How do I choose size and rate limits?

Set limits per form, not one rule for the whole app. A profile photo might need 5 MB, a document might need 10 to 20 MB, and you should also cap files per request and uploads per user over time.

Should I use the original filename as the storage path?

No. Generate your own file ID for storage and keep the original name only as metadata for display or search. Clean the user name before you save it so odd characters and fake paths do not cause trouble later.

Do I really need to scan and verify every upload?

Yes, if the file can touch your systems or your team later. Check the real file type from the content, put the upload in a private temp area first, and run malware scanning before you move it into long term storage.

Where should temporary uploads go?

Keep them in a private temp bucket or temp prefix with no public access.
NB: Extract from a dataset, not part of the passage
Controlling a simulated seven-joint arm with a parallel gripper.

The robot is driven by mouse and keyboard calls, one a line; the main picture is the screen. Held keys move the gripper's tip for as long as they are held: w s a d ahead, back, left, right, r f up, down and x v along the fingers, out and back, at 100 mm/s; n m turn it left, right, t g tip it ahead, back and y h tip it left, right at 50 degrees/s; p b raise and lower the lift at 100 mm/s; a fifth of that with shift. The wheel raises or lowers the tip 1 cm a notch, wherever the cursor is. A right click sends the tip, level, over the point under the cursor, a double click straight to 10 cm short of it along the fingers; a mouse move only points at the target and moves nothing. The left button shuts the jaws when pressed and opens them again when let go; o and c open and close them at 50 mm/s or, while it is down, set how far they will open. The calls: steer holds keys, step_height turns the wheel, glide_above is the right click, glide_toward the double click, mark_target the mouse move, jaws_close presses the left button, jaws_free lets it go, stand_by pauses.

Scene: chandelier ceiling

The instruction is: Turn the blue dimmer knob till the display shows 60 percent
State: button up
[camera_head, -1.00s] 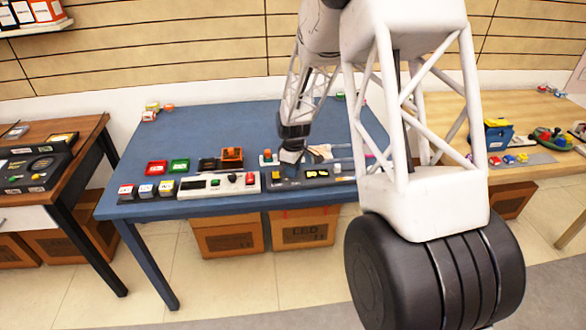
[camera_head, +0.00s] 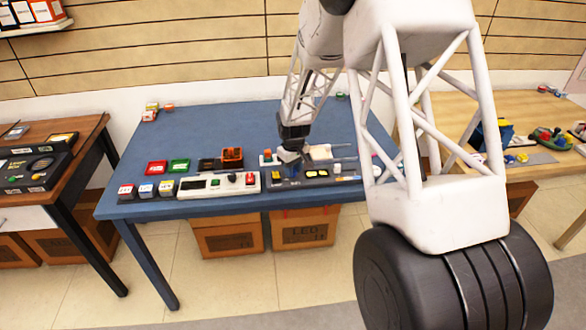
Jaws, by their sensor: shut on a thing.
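My gripper (camera_head: 287,163) points down at the left part of a dark panel (camera_head: 293,183) near the front edge of the blue table. It is shut on what appears to be the blue dimmer knob. The jaws and wrist hide the knob, so its angle cannot be made out. Small yellow and white parts sit on the panel to the right of my gripper. The display's reading is too small to tell.
A light panel (camera_head: 193,185) with green and red buttons stands to the left on the blue table (camera_head: 225,125). Red (camera_head: 157,167) and green (camera_head: 179,165) trays and several small labelled blocks are farther left. The table's back middle is clear.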

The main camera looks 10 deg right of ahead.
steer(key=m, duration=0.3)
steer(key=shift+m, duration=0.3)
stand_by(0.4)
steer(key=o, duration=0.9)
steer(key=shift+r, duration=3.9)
Let uploads stay there only until scanning and type checks finish, then move good files to their final location and delete rejected or abandoned ones fast.

How should I organize object storage?

Keep paths short and boring. Split production from staging, split public files from private ones, group by customer and feature, and store business details like owner, type, checksum, and retention date in your database instead of the object name.

How long should I keep uploaded files?

Give each file class its own lifetime. Draft uploads, failed imports, and unfinished uploads should expire quickly, while invoices or signed documents should stay only as long as your business or legal rules require.

What upload statuses should I track?

Use plain states such as created, scanning, ready, rejected, and deleted. That gives support a fast answer when a user says they uploaded a file and helps your team find where the process stopped.

What should I test before launch?

Try ugly cases on purpose. Upload a file that is too large, send too many files at once, interrupt an upload halfway through, reject one file, delete one customer, and confirm that temp copies, previews, and stored objects all end up where they should.